Monday, May 07, 2007

This am your news

Let's ease in to this gently by going with The Sun, always trying to position itself as The Onion for urban Conservatives: Paris Hilton scared of prison lesbians. Elsewhere, Pete Doherty has apparently been caught with drugs again but no doubt the trial judge will find some way to see this as proof that he's trying to stop taking drugs and he'll get off scott free.

In real news The Times reports Cameron's Conservatives finally ready to start explaining what they stand for, which is handy just after a national round of local elections which were seen as a referendum on the Labour Government. Seeing as the Murdoch stable seem happy to big up Blair while giving Brown any number of paper cuts it seems the first principle of Cameron Conservatism is to get News International onside, hence the fact that The Times seems to have been told what will be said tomorrow. There's still some scepticism apparent, as we wait to see whether Tories are desperate enough for power again yet that they are willing to go with Dave.

The Guardian has an article on New Atheists, they loathe religion far too much to plausibly challenge it, apparently. Google currently gives 'about 44,000' results for a search. The claim that Richard Dawkins goes too far in attacking religion is not a new one, nor is it particularly inaccurate. The problem is that by trying to grab a bunch of authors who have nothing in common other than having written books attacking the religiosity most commonly typified by the Conservatives of the United States and the Conservatives of a number of Muslim countries < pause for breath > and calling them The New Atheists makes it seem as though they sit together in their secret volcano base plotting each day how to defeat religion.

"What are we going to do tonight Richard?"
"The same thing we do every night Dennett, try to vanquish the religions of the world!"

Also, by ignoring completely what may have caused this small spate of anti-religious books (and their apparent popularity) Madeleine Bunting gives the unfortunate impression that religion of various denominations had been pootling along for the last decade minding it's own business and hurting no-one.
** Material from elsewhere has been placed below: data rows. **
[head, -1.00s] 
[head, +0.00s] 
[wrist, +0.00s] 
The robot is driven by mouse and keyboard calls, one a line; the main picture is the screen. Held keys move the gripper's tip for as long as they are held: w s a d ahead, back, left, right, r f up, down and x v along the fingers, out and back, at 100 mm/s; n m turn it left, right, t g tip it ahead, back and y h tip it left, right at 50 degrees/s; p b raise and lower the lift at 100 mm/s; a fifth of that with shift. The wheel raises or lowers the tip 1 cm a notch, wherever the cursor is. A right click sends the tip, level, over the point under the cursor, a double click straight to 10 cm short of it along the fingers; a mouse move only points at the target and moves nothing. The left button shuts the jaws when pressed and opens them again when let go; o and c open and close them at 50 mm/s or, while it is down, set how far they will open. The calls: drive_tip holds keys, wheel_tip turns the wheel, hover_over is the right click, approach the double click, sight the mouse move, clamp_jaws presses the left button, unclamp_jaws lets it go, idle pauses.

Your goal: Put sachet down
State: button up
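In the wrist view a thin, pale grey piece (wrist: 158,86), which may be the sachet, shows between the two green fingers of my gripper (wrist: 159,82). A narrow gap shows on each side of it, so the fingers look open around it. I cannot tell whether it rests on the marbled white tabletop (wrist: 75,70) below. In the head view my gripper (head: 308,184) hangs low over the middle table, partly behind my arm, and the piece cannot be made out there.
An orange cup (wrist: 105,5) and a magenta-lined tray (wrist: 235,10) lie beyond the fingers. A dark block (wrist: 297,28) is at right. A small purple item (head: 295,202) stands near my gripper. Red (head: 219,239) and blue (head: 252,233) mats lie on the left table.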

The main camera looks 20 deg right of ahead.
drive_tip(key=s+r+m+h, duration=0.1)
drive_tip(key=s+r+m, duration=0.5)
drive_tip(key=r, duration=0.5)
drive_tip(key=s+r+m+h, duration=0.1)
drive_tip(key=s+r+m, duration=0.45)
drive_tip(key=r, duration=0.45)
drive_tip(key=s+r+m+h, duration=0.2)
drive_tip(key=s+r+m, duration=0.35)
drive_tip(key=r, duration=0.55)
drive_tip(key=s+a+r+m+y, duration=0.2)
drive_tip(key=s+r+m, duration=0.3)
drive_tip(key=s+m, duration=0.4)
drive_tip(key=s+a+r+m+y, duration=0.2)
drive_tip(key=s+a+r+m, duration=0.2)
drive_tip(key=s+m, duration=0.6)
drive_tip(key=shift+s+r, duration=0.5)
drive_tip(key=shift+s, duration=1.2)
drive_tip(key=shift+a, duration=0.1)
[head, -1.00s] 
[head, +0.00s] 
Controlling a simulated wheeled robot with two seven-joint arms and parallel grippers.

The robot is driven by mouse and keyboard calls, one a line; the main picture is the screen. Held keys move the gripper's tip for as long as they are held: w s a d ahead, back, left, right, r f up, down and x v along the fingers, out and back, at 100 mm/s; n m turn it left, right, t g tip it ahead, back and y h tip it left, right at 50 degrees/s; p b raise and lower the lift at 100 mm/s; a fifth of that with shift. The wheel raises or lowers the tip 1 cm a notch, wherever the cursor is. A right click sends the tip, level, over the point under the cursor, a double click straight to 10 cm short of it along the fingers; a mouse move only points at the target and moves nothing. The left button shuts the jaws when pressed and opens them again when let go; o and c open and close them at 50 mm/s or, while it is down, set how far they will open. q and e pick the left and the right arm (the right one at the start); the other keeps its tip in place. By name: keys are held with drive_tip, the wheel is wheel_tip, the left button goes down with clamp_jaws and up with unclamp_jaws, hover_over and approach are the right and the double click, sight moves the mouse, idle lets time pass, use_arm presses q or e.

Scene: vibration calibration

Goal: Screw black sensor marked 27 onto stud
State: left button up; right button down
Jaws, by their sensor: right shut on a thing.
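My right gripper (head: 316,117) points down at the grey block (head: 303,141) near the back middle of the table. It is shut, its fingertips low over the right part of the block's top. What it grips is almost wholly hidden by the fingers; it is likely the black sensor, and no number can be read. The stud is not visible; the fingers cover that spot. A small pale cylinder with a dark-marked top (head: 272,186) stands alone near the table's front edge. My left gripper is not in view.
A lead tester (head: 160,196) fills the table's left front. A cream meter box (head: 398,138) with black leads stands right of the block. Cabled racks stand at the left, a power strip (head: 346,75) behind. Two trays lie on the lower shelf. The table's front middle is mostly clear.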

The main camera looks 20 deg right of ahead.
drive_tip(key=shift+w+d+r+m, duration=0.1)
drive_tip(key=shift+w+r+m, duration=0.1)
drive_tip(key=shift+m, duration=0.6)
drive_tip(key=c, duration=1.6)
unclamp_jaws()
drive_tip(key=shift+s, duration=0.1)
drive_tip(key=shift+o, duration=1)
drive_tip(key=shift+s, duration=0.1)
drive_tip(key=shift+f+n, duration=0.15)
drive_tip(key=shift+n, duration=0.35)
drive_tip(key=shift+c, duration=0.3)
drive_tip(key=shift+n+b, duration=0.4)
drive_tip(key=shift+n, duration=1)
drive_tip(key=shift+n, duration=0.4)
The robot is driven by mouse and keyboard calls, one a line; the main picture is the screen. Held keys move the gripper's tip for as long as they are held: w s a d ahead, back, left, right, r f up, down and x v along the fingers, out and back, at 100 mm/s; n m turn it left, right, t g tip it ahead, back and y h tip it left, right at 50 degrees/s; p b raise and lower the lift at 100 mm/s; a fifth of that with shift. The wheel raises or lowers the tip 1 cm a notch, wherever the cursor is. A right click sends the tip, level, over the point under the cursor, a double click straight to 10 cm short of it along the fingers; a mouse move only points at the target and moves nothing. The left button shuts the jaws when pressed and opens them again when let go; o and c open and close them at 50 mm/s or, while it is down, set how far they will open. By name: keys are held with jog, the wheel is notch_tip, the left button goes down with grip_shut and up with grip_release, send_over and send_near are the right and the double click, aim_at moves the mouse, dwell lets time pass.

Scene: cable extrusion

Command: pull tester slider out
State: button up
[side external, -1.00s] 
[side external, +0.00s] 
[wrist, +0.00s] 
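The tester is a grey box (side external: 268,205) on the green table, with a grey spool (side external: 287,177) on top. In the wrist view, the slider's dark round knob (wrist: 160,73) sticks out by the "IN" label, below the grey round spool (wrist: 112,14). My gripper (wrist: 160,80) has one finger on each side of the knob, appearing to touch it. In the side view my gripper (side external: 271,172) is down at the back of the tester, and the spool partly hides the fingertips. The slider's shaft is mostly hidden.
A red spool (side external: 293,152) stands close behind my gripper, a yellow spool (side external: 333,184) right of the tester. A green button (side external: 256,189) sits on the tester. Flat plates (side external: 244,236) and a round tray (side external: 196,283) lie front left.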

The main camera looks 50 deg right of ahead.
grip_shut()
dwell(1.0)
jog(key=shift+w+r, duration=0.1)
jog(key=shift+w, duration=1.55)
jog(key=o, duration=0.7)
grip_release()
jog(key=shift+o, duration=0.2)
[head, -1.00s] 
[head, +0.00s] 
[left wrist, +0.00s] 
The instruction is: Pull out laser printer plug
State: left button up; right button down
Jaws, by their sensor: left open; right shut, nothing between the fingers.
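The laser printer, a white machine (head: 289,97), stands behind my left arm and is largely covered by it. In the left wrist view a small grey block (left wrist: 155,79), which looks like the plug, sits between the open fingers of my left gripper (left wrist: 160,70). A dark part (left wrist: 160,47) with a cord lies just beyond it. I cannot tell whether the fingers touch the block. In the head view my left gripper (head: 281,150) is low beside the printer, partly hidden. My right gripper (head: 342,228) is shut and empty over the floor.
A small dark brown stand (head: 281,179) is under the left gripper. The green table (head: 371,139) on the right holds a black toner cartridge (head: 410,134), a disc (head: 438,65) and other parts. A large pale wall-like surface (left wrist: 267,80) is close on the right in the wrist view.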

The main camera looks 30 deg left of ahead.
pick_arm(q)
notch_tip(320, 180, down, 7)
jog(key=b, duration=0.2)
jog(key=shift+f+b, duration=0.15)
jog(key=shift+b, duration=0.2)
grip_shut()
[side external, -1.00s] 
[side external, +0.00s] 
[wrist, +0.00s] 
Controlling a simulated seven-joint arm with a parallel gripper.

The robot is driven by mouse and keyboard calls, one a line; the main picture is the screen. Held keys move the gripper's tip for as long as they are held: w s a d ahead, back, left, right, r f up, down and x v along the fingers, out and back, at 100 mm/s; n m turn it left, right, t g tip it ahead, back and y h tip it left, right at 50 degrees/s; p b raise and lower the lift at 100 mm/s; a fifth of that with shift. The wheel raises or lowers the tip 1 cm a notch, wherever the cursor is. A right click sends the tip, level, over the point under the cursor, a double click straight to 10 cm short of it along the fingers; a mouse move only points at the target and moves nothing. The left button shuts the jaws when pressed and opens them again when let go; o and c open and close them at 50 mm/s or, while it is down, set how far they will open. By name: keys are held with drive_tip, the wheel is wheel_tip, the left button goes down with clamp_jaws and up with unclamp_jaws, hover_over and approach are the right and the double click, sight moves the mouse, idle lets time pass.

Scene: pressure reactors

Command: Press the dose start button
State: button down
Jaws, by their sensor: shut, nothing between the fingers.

I've never really understood religious anti-Darwinism and anti-evolutionism, I'll admit I haven't read On the Origin of Species but I have read the Bible and, while it's true to say that it doesn't say that God creates evolution it says nothing to deny the possibility and would also suggest that God is a non-omnipotent being, with limits, who needs six days to make a planet and who needs a day to rest up. I haven't got a copy to hand so I'm not sure if it explicitly states that God creates the passing of time or the ability to reproduce through the interaction of people's naughty bits. Anyway, this is just a long preamble to a link to an article in the NYT in which Conservatives are battling the ultra-religious elements in their own ideology over Darwinism. I've always assumed that the urge to oppose Darwinism was no more than the desire to oppose what the Religious Right assumed the scientists stood for, birth-control, abortion, separation of church and state and so on. Can the Conservatives take the Republicans back from the Christians? Could they still have power if they aren't following an unreconstructed two-thousand year old ideology?